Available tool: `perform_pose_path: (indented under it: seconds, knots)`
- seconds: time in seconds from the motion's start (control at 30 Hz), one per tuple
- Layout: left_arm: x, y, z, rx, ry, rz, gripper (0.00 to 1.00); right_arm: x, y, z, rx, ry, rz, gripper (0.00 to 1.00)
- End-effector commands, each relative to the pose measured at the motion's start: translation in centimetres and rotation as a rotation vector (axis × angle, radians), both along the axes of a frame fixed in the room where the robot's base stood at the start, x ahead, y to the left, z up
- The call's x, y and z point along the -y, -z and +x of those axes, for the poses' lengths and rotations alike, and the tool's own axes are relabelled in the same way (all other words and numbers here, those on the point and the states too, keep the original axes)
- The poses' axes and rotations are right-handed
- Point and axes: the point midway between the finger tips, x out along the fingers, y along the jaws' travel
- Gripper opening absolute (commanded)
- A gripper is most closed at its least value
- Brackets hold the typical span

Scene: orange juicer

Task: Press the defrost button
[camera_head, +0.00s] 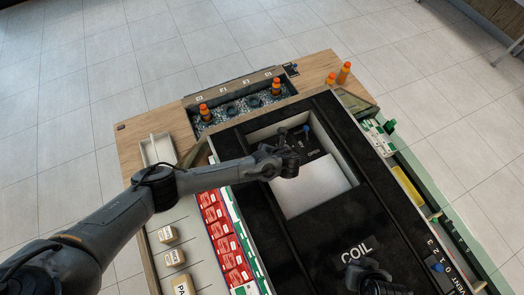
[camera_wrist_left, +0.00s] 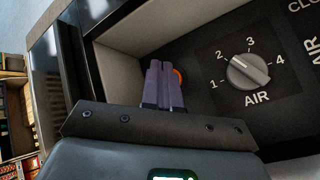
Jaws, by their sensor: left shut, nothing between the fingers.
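My left gripper (camera_head: 290,160) reaches from the left into the recessed well of the black machine. In the left wrist view its two fingers (camera_wrist_left: 163,85) are together, with nothing between them. Just behind and right of the fingertips an orange round edge (camera_wrist_left: 178,76) shows on the black panel, mostly hidden by the fingers. It may be a button; I cannot read a defrost label or tell whether the fingers touch it. A dark part of my right arm (camera_head: 372,282) shows at the bottom, over the machine near the COIL lettering; its fingers cannot be made out.
A grey dial (camera_wrist_left: 247,72) marked AIR, numbered 1 to 4, sits right of the fingers. The well's pale walls (camera_head: 330,150) surround my left gripper. Orange bottles (camera_head: 343,72) stand on the wooden counter behind. Red cartons (camera_head: 226,240) line the machine's left side.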

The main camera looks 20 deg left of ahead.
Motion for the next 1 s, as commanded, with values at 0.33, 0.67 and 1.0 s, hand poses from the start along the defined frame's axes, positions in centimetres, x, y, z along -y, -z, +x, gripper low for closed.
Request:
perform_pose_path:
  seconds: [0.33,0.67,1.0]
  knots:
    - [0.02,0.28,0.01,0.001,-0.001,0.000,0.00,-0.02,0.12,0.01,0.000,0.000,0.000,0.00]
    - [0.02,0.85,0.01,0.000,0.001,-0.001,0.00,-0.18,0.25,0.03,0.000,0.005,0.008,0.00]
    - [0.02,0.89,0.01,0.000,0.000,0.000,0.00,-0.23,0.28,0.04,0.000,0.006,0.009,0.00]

> Set problem:
Extract the full listing exactly, with the pictures left out.

> Final result:
Available tool: `perform_pose_path: (indented under it: seconds, knots)`
- seconds: time in seconds from the motion's start (control at 30 Hz), one per tuple
- Layout: left_arm: x, y, z, rx, ry, rz, gripper (0.00 to 1.00); right_arm: x, y, z, rx, ry, rz, gripper (0.00 to 1.00)
- End-effector commands, each relative to the pose measured at the motion's start: translation in centimetres and rotation as a rotation vector (axis × angle, radians), both along the axes of a frame fixed in the room where the robot's base stood at the start, x ahead, y to the left, z up
- The call's x, y and z point along the -y, -z and +x of those axes, for the poses' lengths and rotations alike, and the tool's own axes are relabelled in the same way (all other words and numbers here, those on the point and the states too, keep the original axes)
- The poses' axes and rotations are right-handed
- Point and axes: the point midway between the finger tips, x out along the fingers, y along the jaws' travel
- Gripper opening absolute (commanded)
- A gripper is most closed at its least value
- Brackets hold the typical span

Scene: orange juicer

Task: Press the defrost button
[camera_head, +0.00s] 
[camera_wrist_left, +0.00s] 
Jaws, by their sensor: left shut, nothing between the fingers.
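My left gripper (camera_head: 290,160) reaches from the left into the recessed well of the black machine. In the left wrist view its two fingers (camera_wrist_left: 163,85) are together, with nothing between them. Just behind and right of the fingertips an orange round edge (camera_wrist_left: 178,76) shows on the black panel, mostly hidden by the fingers. It may be a button; I cannot read a defrost label or tell whether the fingers touch it. A dark part of my right arm (camera_head: 372,282) shows at the bottom, over the machine near the COIL lettering; its fingers cannot be made out.
A grey dial (camera_wrist_left: 247,72) marked AIR, numbered 1 to 4, sits right of the fingers. The well's pale walls (camera_head: 330,150) surround my left gripper. Orange bottles (camera_head: 343,72) stand on the wooden counter behind. Red cartons (camera_head: 226,240) line the machine's left side.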

The main camera looks 20 deg left of ahead.
Motion for the next 1 s, as commanded, with values at 0.33, 0.67 and 1.0 s, hand poses from the start along the defined frame's axes, positions in centimetres, x, y, z along -y, -z, +x, gripper low for closed.
Request:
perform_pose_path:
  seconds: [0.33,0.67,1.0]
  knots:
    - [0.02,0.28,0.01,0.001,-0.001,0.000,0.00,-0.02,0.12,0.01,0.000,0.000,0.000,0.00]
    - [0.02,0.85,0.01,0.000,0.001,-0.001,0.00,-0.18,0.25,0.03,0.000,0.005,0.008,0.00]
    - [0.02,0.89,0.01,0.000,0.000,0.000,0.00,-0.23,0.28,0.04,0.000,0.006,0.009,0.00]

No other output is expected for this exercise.